------ Supplied material ------

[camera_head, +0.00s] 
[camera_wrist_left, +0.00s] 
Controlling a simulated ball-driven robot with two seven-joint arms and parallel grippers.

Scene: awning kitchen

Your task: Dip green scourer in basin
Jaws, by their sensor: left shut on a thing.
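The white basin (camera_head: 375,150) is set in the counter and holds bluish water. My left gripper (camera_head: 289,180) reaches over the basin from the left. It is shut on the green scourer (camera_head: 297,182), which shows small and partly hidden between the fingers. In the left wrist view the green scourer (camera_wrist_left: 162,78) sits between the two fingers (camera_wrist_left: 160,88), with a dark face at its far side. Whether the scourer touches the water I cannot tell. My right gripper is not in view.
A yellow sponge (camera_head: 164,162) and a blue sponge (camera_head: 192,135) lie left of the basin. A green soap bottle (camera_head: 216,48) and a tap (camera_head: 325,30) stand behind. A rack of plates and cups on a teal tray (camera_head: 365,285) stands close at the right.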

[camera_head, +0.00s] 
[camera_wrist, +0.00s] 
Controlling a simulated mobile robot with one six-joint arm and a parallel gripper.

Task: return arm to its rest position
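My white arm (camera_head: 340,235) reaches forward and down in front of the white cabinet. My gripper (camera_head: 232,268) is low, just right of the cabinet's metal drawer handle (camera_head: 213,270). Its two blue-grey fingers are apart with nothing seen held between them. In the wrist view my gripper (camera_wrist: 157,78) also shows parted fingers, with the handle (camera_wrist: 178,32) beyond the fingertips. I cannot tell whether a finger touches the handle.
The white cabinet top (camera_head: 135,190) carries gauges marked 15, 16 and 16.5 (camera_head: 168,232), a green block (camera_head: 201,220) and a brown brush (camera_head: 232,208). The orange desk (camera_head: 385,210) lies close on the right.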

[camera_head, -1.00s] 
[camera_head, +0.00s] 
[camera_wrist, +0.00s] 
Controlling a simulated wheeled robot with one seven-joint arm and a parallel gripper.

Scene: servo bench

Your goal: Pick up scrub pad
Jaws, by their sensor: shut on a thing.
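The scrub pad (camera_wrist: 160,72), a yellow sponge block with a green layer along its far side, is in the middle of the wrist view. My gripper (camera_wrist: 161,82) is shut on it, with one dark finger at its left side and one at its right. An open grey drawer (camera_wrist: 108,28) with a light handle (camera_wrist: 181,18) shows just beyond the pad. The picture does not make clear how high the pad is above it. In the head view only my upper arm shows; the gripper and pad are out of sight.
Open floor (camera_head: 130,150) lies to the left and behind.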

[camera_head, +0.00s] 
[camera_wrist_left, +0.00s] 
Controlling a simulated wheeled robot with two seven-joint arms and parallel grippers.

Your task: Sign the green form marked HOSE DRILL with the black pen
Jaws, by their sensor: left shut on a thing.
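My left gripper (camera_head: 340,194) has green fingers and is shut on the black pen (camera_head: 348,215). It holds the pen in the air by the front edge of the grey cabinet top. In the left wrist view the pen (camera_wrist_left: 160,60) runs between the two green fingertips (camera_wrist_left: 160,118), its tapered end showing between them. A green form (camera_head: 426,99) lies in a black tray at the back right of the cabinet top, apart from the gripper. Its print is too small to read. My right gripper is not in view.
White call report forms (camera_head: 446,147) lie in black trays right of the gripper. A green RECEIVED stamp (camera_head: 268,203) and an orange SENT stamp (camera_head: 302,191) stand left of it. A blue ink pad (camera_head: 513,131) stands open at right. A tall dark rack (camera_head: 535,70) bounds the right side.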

------
------ Supplied material ------

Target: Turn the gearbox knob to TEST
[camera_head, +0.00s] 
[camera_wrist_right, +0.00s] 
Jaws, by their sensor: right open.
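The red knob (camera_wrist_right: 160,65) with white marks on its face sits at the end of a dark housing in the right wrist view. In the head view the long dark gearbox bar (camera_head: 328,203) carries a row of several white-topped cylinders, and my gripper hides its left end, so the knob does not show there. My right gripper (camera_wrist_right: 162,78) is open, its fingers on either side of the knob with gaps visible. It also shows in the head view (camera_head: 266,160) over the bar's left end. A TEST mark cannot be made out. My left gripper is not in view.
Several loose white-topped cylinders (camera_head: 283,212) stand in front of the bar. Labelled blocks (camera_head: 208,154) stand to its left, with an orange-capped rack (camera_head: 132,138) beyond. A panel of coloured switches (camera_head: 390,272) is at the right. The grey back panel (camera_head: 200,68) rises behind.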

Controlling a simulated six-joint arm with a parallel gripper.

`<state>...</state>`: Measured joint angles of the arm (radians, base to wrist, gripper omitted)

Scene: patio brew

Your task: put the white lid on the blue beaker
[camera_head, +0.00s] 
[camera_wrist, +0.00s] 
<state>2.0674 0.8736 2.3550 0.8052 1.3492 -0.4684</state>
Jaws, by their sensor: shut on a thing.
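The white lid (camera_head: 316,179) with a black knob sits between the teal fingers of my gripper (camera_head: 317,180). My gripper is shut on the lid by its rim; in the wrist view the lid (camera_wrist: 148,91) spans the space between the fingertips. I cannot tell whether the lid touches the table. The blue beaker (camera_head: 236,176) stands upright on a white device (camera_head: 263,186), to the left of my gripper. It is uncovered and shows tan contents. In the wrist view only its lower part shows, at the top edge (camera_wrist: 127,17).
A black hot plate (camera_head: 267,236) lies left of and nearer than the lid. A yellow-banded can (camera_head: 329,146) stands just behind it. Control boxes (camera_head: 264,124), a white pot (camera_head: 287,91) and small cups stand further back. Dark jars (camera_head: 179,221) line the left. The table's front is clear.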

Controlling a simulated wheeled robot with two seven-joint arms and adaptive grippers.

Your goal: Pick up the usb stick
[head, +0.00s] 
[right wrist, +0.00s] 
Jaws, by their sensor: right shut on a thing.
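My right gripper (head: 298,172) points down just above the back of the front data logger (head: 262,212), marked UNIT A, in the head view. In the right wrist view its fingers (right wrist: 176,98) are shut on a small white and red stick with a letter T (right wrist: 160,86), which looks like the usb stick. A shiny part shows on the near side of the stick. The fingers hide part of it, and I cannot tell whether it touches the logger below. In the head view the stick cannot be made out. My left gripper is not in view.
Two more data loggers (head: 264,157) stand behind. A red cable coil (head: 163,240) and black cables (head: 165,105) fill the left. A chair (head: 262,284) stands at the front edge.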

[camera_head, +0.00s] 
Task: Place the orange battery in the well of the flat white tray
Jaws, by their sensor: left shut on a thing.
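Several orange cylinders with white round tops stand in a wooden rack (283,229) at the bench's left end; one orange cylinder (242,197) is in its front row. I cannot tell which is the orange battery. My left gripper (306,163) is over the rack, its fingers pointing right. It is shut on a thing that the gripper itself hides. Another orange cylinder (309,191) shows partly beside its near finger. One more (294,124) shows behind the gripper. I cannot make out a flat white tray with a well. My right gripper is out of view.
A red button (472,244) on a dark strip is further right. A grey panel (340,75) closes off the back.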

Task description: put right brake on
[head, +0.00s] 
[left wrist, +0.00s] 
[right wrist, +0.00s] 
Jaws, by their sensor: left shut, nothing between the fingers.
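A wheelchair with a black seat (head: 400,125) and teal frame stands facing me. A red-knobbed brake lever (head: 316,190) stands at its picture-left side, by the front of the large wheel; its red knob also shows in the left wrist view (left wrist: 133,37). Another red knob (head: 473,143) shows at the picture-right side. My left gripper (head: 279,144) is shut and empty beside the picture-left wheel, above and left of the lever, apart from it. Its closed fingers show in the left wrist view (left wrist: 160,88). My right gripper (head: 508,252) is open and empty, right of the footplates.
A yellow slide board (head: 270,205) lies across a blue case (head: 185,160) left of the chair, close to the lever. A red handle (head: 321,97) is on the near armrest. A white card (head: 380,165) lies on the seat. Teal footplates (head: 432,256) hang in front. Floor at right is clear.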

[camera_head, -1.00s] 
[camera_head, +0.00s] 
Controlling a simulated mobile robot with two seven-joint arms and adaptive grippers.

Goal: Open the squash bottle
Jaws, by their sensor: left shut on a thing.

------
------ Supplied material ------

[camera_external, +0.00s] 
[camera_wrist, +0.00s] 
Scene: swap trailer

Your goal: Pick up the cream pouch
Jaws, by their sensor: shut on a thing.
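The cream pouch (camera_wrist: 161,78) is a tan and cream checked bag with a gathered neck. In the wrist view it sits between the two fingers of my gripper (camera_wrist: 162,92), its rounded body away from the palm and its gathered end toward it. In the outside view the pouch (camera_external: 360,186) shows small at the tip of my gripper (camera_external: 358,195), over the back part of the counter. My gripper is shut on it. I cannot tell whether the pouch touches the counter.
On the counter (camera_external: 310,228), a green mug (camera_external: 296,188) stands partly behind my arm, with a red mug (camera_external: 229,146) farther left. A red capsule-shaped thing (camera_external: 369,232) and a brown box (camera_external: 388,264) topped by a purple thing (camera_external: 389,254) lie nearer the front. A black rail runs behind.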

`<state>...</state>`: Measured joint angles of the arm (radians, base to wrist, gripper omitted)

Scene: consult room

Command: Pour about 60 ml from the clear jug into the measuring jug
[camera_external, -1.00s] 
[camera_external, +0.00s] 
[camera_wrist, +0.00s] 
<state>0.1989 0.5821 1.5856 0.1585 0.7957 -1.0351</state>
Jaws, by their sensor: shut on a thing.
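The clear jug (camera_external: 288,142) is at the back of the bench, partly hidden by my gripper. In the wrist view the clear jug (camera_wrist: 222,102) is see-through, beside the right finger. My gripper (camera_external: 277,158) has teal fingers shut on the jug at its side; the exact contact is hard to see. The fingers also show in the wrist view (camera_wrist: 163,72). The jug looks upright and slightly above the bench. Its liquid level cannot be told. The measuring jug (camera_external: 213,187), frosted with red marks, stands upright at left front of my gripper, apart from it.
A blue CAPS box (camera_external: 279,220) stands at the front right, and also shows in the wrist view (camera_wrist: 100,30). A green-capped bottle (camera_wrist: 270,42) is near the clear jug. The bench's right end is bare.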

------

**Given problem:**
Show the lines of the records that contain the word "Scene".

**Written response:**
Scene: awning kitchen
Scene: servo bench
Scene: patio brew
Scene: swap trailer
Scene: consult room

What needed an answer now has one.